_STORED DATA_
-.-.-
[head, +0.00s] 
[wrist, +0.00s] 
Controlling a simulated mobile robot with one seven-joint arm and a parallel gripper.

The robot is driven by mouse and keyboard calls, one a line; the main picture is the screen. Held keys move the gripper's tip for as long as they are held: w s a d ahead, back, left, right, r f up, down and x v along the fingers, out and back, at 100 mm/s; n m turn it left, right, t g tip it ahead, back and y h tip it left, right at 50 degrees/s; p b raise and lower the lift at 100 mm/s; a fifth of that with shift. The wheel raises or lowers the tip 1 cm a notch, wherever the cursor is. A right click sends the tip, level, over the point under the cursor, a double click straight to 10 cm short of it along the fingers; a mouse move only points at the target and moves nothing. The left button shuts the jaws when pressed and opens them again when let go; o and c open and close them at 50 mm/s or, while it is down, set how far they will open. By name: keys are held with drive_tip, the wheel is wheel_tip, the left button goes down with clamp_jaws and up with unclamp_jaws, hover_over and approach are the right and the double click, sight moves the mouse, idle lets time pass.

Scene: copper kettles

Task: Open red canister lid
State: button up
-.-.-
_PROMPT_
From the first line to the last, please quote the material above exactly.

_SOLUTION TO THE EXERCISE_
[head, +0.00s] 
[wrist, +0.00s] 
Controlling a simulated mobile robot with one seven-joint arm and a parallel gripper.

The robot is driven by mouse and keyboard calls, one a line; the main picture is the screen. Held keys move the gripper's tip for as long as they are held: w s a d ahead, back, left, right, r f up, down and x v along the fingers, out and back, at 100 mm/s; n m turn it left, right, t g tip it ahead, back and y h tip it left, right at 50 degrees/s; p b raise and lower the lift at 100 mm/s; a fifth of that with shift. The wheel raises or lowers the tip 1 cm a notch, wherever the cursor is. A right click sends the tip, level, over the point under the cursor, a double click straight to 10 cm short of it along the fingers; a mouse move only points at the target and moves nothing. The left button shuts the jaws when pressed and opens them again when let go; o and c open and close them at 50 mm/s or, while it is down, set how far they will open. By name: keys are held with drive_tip, the wheel is wheel_tip, the left button goes down with clamp_jaws and up with unclamp_jaws, hover_over and approach are the right and the double click, sight moves the mouse, idle lets time pass.

Scene: copper kettles

Task: Open red canister lid
State: button up

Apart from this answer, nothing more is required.